Framing 4GB of data moving in a world of petabytes of traffic as a specific environmental disaster is kind of a stretch, regardless of whether we want the model.
I do not agree: I live by the sea and this is exactly the answer I get when I talk about trash in the sea. I personally appreciate even more that kind of "stretch" then the privacy one (which could be another "stretch" on getting closer to 1984 scenario)
Chrome is used by about 3.8 billion people [1]. So, if this is rolled out to every chrome user over the next year or two, this would generate about 15 Exabytes of traffic. It's difficult to find accurate, useful numbers on this, but lets assume 29 grams of CO2e per GB, this would be about 450k tons of CO2e. This in turn, equates to average household CO2 expenditure of almost 300k households.

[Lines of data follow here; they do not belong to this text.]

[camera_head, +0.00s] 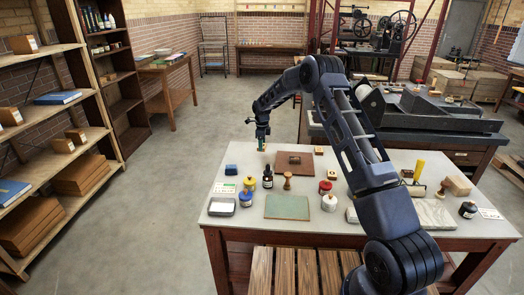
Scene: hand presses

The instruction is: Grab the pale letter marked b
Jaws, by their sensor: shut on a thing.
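My gripper (262,139) hangs at the end of my arm, pointing down, over the table's back left edge. It is shut on a small pale piece (262,147), which shows just below the fingers. The piece is too small for me to read a letter on it, and the fingers hide part of it. It appears to be held above the tabletop (245,167). Another small pale block (318,150) lies on the table near the back, right of the brown board; any mark on it is unreadable.
Below my gripper stand a blue block (231,169), a dark dropper bottle (268,179) and yellow (250,184) and blue (246,198) jars. A brown board (294,165), green mat (287,207) and wooden stamp (288,181) lie mid-table. Open floor (180,190) is left of the table.

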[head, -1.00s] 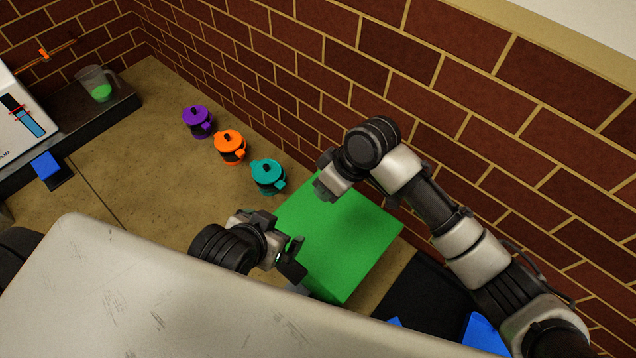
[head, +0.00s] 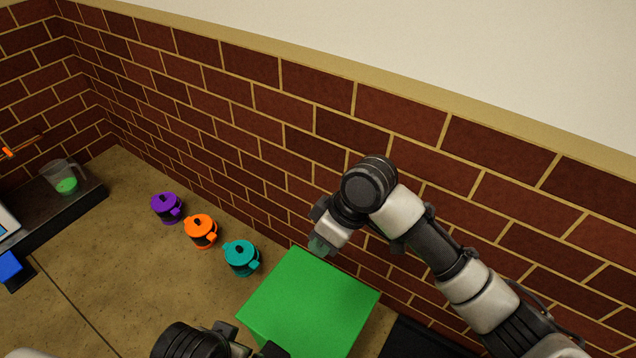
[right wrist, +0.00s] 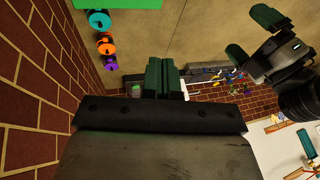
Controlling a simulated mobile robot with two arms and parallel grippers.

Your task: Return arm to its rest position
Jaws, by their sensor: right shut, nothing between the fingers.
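My right gripper (head: 322,243) is in the upper middle of the head view, held above the far side of the green block (head: 305,305). It is shut and empty; its green fingers (right wrist: 165,78) meet in the right wrist view. My left gripper (head: 255,350) is at the bottom edge of the head view, largely cut off, by the front of the green block. In the right wrist view the left gripper (right wrist: 253,36) shows its two fingers apart, with nothing between them.
Purple (head: 166,207), orange (head: 201,230) and teal (head: 241,257) lidded pots stand in a row left of the block. A beaker with green liquid (head: 66,180) stands on a dark ledge at left. A brick wall (head: 270,140) runs behind the counter. The counter's left middle is clear.

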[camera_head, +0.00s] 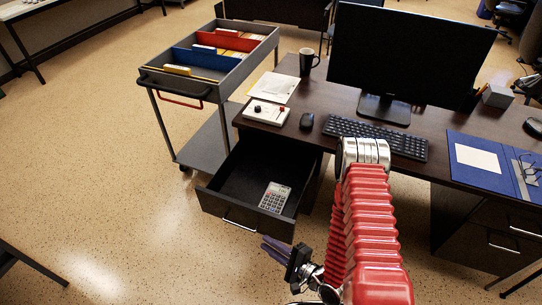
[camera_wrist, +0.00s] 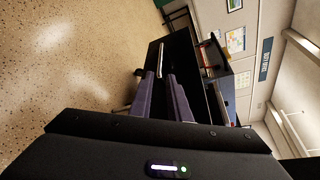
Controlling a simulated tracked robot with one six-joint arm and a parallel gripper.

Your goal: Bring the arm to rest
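My red-sleeved arm reaches up over the desk edge and bends back down. My gripper (camera_head: 268,247) hangs low in front of the open drawer, just below its front panel. Its two purple fingers also show in the wrist view (camera_wrist: 161,84). They stand a little apart with nothing held between them. The drawer (camera_head: 232,208) is pulled out and holds a grey calculator (camera_head: 275,197).
A grey file trolley (camera_head: 205,150) stands left of the drawer. Speckled floor (camera_head: 110,190) at the left is clear.

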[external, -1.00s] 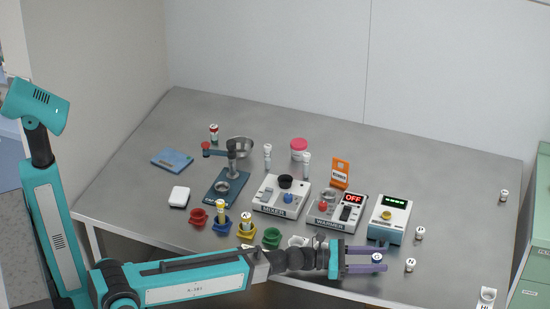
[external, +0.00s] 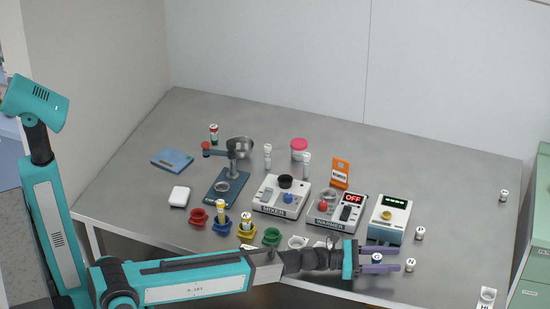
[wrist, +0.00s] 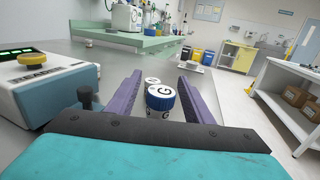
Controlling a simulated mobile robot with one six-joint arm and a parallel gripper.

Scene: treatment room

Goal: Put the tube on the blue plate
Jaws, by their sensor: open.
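A short tube with a blue-ringed white cap marked G (wrist: 160,98) stands between my open fingers in the wrist view. It also shows in the external view (external: 376,258), partly covered by a finger. My gripper (external: 388,262) is open at the front right of the table; its purple fingers (wrist: 157,88) reach along both sides of this tube, with a visible gap on each side. A flat blue plate (external: 172,160) lies far off at the back left of the table. Nothing stands on it.
Another white-capped tube (external: 411,265) stands just beyond my fingertips. The blue-and-white reader (external: 390,218) is close on the left in the wrist view. The warmer (external: 336,210), mixer (external: 282,196) and dark-blue stand (external: 224,187) lie between here and the plate.

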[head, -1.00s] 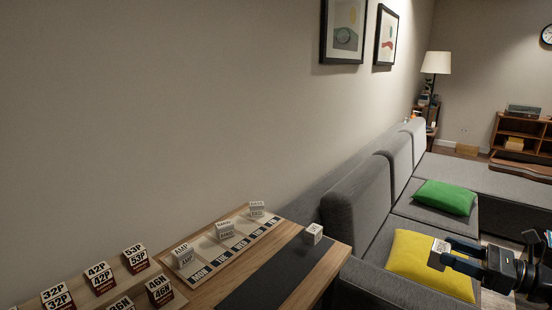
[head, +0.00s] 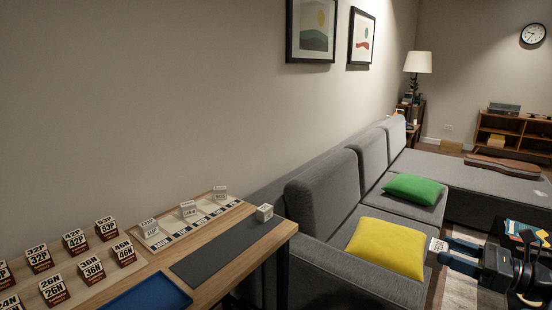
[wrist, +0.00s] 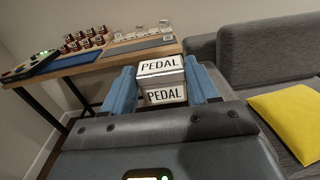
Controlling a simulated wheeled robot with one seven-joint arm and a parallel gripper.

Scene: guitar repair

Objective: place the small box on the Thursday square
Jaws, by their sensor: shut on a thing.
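The small white box (wrist: 163,80), labelled PEDAL on two faces, is held between the blue fingers of my gripper (wrist: 164,88). In the head view my gripper (head: 440,250) is at the right edge, in front of the sofa and well away from the table, with the box (head: 434,251) at its tips. The pale day board (head: 160,242) lies on the wooden table, with a row of weekday labels along its front. Three white boxes stand on it. The Thursday square (head: 206,204) seems to be the bare gap between the middle and far boxes; its label is too small to read.
Another white box (head: 264,213) stands at the end of the dark mat (head: 225,252). Several red-and-white numbered blocks (head: 75,242) and a blue tray (head: 150,294) are on the near table. The grey sofa (head: 325,205) with a yellow cushion (head: 385,249) stands beyond the table end.

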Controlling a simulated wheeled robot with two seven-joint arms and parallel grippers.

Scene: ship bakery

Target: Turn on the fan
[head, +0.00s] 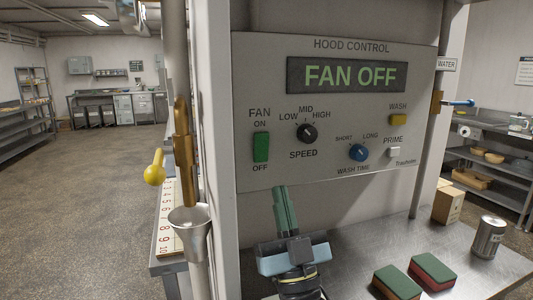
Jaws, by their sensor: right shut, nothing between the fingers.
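The hood control panel (343,175) faces me on a grey wall. Its display (348,76) reads "FAN OFF" in green. The green fan rocker switch (261,147) is at the panel's left, between the "ON" and "OFF" labels. A black speed knob (307,133) sits to its right. My right gripper (281,190) is shut and empty, pointing up just below the panel's lower edge, below and slightly right of the fan switch. I cannot tell its exact gap from the panel. My left gripper is not in view.
The panel also has a blue wash time knob (358,152), a yellow wash button (398,119) and a white prime button (394,152). Two sponges (434,272), a can (488,238) and a box (447,205) stand on the metal counter.

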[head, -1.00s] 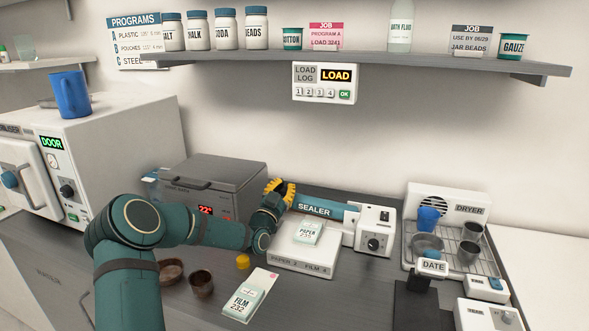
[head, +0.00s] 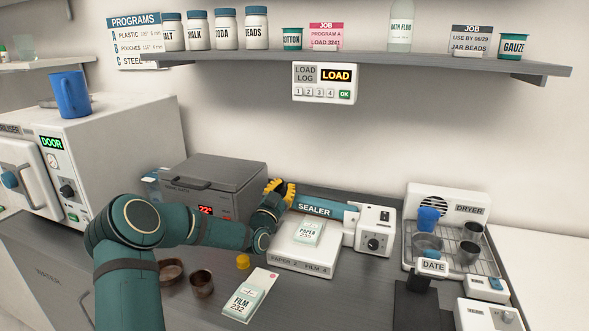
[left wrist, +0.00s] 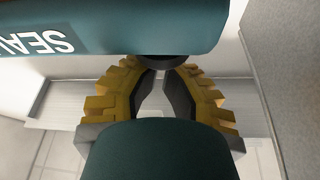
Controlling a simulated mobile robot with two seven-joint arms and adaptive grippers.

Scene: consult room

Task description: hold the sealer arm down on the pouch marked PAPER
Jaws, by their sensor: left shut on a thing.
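The sealer arm (head: 325,208), a teal bar marked SEALER, reaches left from the white sealer body (head: 374,232) and stands above and behind the sealer's base plate. The PAPER pouch (head: 308,232) lies on the white plate (head: 300,260), in front of the arm. My left gripper (head: 282,190), with yellow fingers, is at the arm's left end. My right gripper is not in view.
A FILM pouch (head: 243,300) lies in front of the plate, near a yellow knob (head: 243,262) and a brown cup (head: 202,284). A grey lidded bath (head: 212,185) stands behind my left arm. A dryer rack (head: 450,235) with cups is at right. The shelf (head: 360,62) hangs above.

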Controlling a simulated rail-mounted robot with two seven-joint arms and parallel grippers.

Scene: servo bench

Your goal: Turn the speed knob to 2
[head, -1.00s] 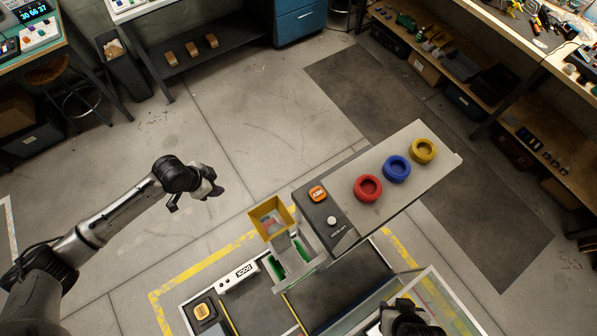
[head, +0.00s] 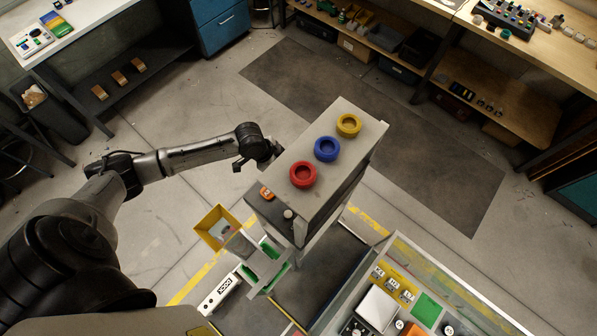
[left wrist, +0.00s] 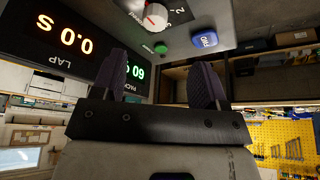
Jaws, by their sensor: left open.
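The speed knob (left wrist: 155,17) shows at the top of the left wrist view, round with white and red parts. It sits on a grey panel (left wrist: 222,17) beside the lettering "Speed" and a 2; its exact setting is hard to read. My left gripper (left wrist: 157,82) is open and empty, with its two dark fingers apart below the knob and not around it. In the head view my left gripper (head: 260,157) is close to the left side of a grey-topped box (head: 345,155). The knob does not show there. My right gripper is out of view.
A green button (left wrist: 161,48) and a blue button (left wrist: 205,40) sit near the knob. Lit displays (left wrist: 62,38) are to the left.

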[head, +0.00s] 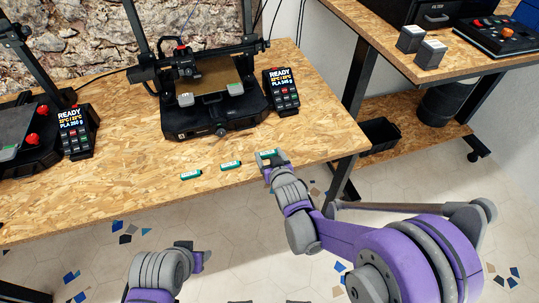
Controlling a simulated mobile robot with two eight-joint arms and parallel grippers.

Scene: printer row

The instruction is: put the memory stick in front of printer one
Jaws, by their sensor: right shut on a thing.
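My right gripper (270,160) is at the front edge of the wooden table and is shut on a small green-and-white stick (267,153), partly hidden by the fingers. Two similar sticks lie to its left along the front edge: one near (231,165) and one further left (191,175). A black printer (215,118) stands behind them, with a tilted display (283,92) reading READY at its right. Another printer (38,145) is partly in view at the left. I cannot tell which is printer one. My left gripper (203,258) is below the table's front edge; its jaw opening is unclear.
The left printer's display (75,130) also reads READY. A second wooden table (440,60) at the right holds two small grey boxes and a control panel (498,36). A dark bin (380,134) sits on its lower shelf. The table (120,190) is clear left of the sticks.

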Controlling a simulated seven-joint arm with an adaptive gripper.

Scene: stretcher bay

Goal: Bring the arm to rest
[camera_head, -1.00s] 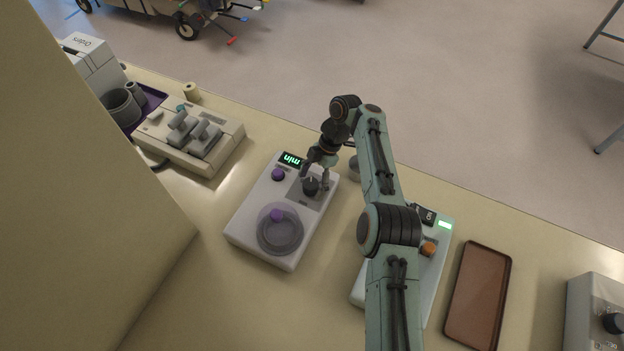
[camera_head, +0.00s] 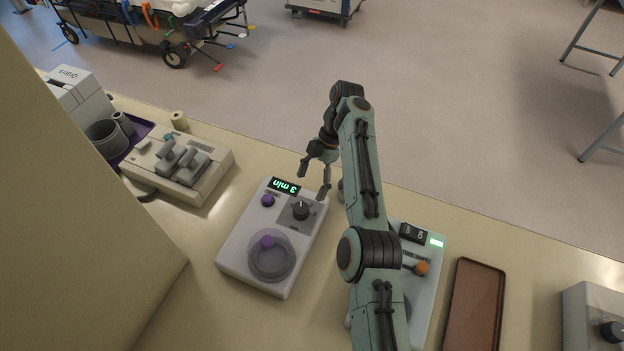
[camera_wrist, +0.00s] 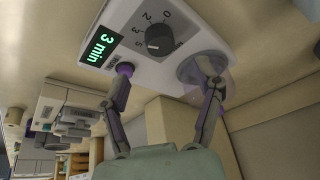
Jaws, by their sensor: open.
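My gripper (camera_head: 314,180) is open and empty in the head view. It hangs above the far right corner of a white timer device, apart from its black knob (camera_head: 301,210). The white device (camera_head: 240,243) has a purple button (camera_head: 267,200), a round clear dish with a purple knob, and a green display (camera_head: 285,186) reading "3 min". In the wrist view my gripper's two fingers (camera_wrist: 168,92) are spread, with the black knob (camera_wrist: 159,40) and the "3 min" display (camera_wrist: 100,46) beyond them. My arm reaches up from the bottom of the head view.
A second pale device (camera_head: 428,262) with an orange knob and a lit green lamp stands partly behind my arm. A brown tray (camera_head: 474,310) lies to its right. A beige device with grey rockers (camera_head: 190,192) is at the left. A tall beige panel (camera_head: 60,230) blocks the left side.

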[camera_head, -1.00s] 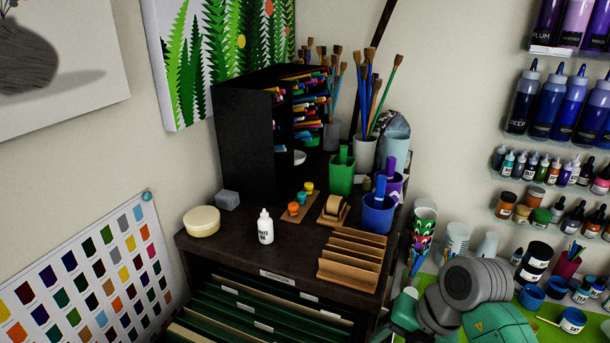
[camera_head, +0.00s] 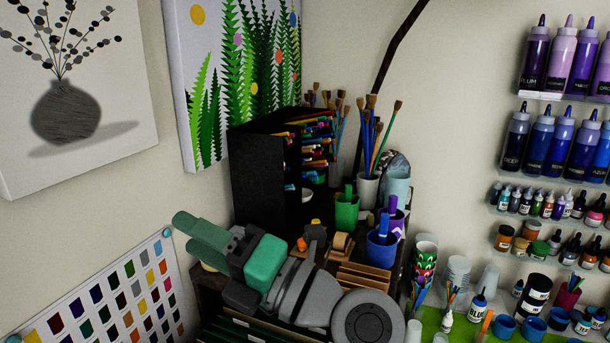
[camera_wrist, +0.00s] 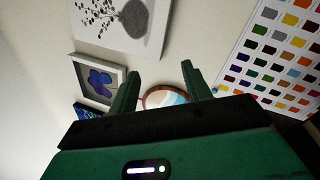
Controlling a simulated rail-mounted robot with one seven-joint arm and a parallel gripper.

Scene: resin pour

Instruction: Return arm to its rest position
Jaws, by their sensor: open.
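My gripper (camera_wrist: 166,90) shows in the wrist view with its two green fingers spread apart and nothing between them. Beyond the fingers are the wall and its pictures. In the head view my arm, green and grey, reaches across the front of the dark cabinet toward the left. Its green end is raised near the colour chart.
My arm hides much of the cabinet top (camera_head: 205,280). Brown slotted rack (camera_head: 365,275), blue cup (camera_head: 381,250), green cup (camera_head: 346,212) and black organizer (camera_head: 262,180) stand close behind it. Bottle shelves (camera_head: 545,97) line the right wall. The colour chart (camera_head: 105,300) hangs at left.

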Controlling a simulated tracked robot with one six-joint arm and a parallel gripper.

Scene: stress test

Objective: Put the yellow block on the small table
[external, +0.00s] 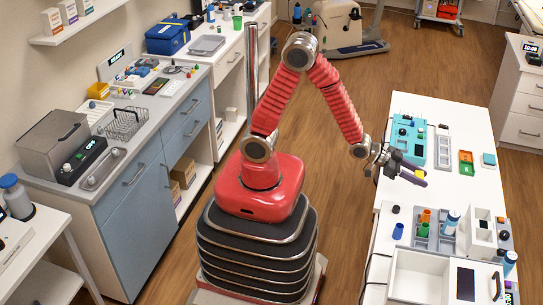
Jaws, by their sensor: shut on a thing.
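My gripper (411,174) is at the end of the red arm, above the left edge of the white table on the right. The held piece appears to be above the tabletop, though the exact height is hard to tell. Several white tables are in view, and I cannot tell which is the small table; one is the right table (487,180), another the low white table (38,235) at the lower left.
A grey-blue counter (150,170) stands left of my base. Wood floor lies open behind the arm.

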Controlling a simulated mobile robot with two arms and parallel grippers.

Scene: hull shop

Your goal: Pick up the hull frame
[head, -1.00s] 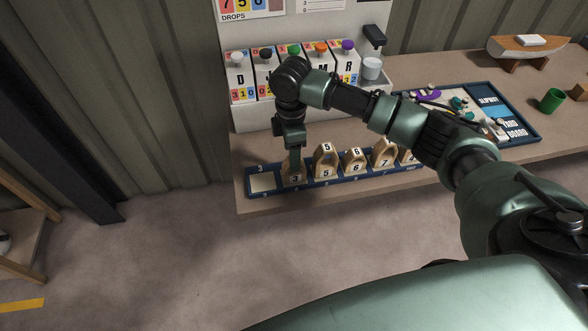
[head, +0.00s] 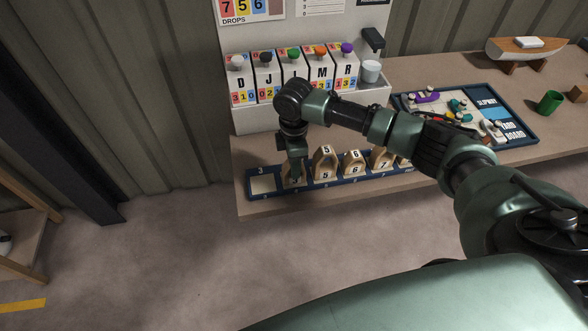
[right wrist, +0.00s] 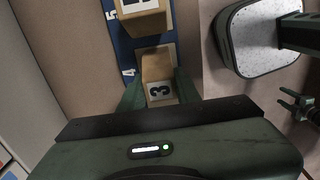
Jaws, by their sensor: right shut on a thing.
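More hull frames, such as the 5 (head: 324,162) and 6 (head: 353,164), stand close to the right. An empty slot (head: 263,184) is at left. Behind are lettered boxes (head: 240,80); the yard board (head: 515,118) lies right.

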So make your own judgement, but this seem pretty significant to me.
[1]: https://www.aboutchromebooks.com/global-chrome-user-base/ [2]: https://www.iea.org/commentaries/the-carbon-footprint-of-str... [3]: https://www.anthesisgroup.com/insights/what-exactly-is-1-ton...
What is a lot of traffic to you?
2.5 million downloads of 4 GB are 10 PB of traffic.
I think there are be a lot more than 2.5 million Chrome users in the world.
Amazing how many people missed the "environmental disaster" part of this post and are talking about personal inconvenience.
Sorry folks, your low bandwidth situation is not, in fact, a climate change emergency.
Whilst I am sceptical about Google in this space I do think it is a move in the right direction to do more locally and actually use the space modern machines have on device.
The same old individualistic fallacy [1] of highlighting individual effects to hide global effects, all while compromising user privacy. In reality this will be continuous million of devices downloading these useless weight files.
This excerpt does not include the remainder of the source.